#### Written instruction
Please repeat, exactly and with nothing added, the lines running from the line that contains "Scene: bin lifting" to the line that contains "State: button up", both lines included.

#### Entries supplied
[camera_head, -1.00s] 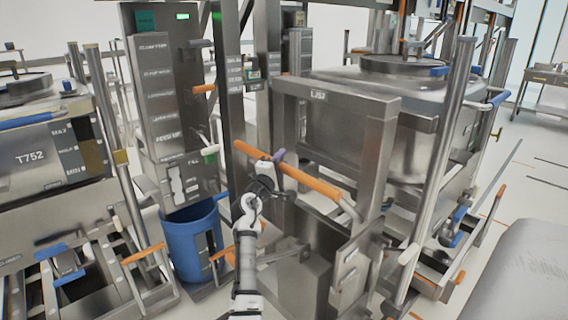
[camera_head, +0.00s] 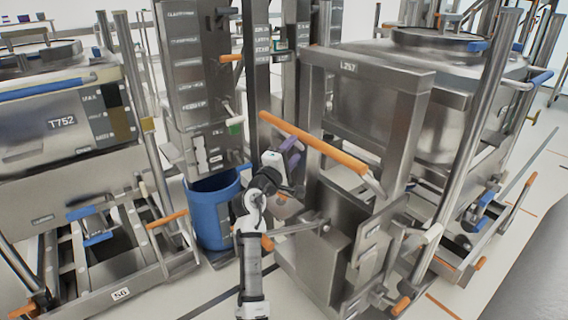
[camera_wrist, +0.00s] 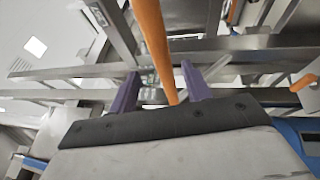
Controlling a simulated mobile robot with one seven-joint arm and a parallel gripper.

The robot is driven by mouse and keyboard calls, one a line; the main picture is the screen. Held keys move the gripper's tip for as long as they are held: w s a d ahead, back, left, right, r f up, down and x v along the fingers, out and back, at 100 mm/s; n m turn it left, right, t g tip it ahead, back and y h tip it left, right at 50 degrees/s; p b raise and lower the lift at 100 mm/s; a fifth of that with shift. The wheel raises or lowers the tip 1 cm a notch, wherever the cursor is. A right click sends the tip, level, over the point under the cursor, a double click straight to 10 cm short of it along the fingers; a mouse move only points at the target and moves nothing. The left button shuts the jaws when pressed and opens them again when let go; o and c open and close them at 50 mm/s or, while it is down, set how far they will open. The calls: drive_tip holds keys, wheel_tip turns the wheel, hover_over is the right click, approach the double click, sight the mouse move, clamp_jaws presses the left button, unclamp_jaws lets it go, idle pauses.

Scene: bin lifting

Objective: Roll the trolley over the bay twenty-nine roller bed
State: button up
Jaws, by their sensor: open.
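The trolley is probably the steel upright frame with plate L257 (camera_head: 362,72); it stands in front of the right-hand bin. Its long orange handle bar (camera_head: 335,155) slants down to the right. My gripper (camera_head: 290,152), with purple fingers, is at this bar. In the wrist view the orange bar (camera_wrist: 152,40) runs between the two spread fingers of my gripper (camera_wrist: 160,72), with gaps on both sides. Contact cannot be told. A low steel bed (camera_head: 85,262) with a small number plate stands at the left under bin T752. I cannot read twenty-nine anywhere.
A large steel bin (camera_head: 400,95) stands behind the frame at the right. Bin T752 (camera_head: 50,135) is at the left. A blue tub (camera_head: 212,215) and a tall labelled steel column (camera_head: 195,80) stand between. Pale floor (camera_head: 180,290) shows in front of the tub.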

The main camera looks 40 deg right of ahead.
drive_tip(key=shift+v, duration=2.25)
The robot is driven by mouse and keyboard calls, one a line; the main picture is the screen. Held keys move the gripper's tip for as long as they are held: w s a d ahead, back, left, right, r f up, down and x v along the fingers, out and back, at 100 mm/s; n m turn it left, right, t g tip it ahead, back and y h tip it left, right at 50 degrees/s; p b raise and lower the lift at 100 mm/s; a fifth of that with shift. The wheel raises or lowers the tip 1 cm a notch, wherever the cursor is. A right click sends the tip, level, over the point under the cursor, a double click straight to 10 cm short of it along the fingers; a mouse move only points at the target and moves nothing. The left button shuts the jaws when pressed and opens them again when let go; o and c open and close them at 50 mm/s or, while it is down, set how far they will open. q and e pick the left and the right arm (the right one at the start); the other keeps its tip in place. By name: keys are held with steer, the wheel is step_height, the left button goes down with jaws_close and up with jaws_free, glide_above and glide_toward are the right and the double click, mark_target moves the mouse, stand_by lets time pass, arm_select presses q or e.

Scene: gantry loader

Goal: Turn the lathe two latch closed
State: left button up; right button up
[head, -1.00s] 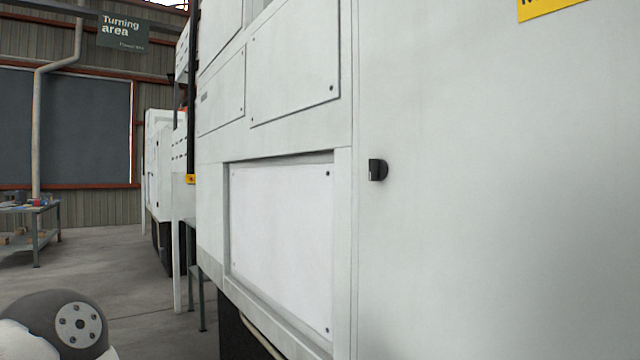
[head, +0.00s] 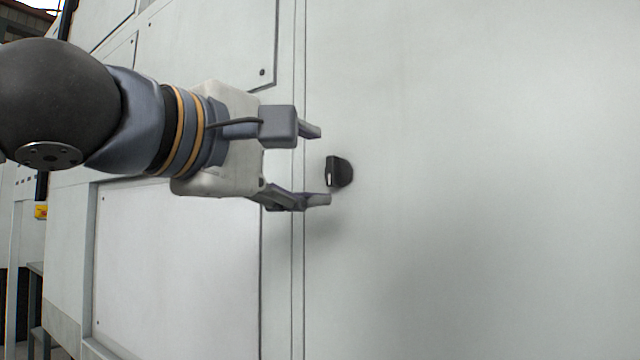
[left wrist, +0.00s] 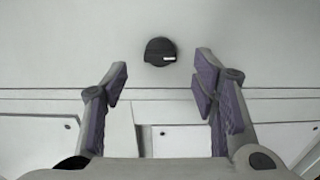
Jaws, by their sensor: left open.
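The latch is a small black knob (head: 339,172) with a white mark, on the white lathe door (head: 460,200) in the head view. Its grip stands upright there. It also shows in the left wrist view as a black knob (left wrist: 160,51), ahead of the fingers and between their lines. My left gripper (head: 318,165) is open and empty. Its fingertips, one above and one below in the head view, stop just left of the knob, and I see no contact. In the left wrist view the open fingers (left wrist: 160,85) frame the knob. My right gripper is not in view.
A seam (head: 298,290) runs down the machine left of the knob. Recessed panels (head: 180,270) lie left of it. The door surface right of the knob is flat and clear. A yellow part (head: 40,212) shows at the far left.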

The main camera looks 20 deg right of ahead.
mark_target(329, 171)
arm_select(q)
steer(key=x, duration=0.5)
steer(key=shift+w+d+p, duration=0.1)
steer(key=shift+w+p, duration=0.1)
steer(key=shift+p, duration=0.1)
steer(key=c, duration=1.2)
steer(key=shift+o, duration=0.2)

#### Answer below
Scene: bin lifting

Objective: Roll the trolley over the bay twenty-nine roller bed
State: button up

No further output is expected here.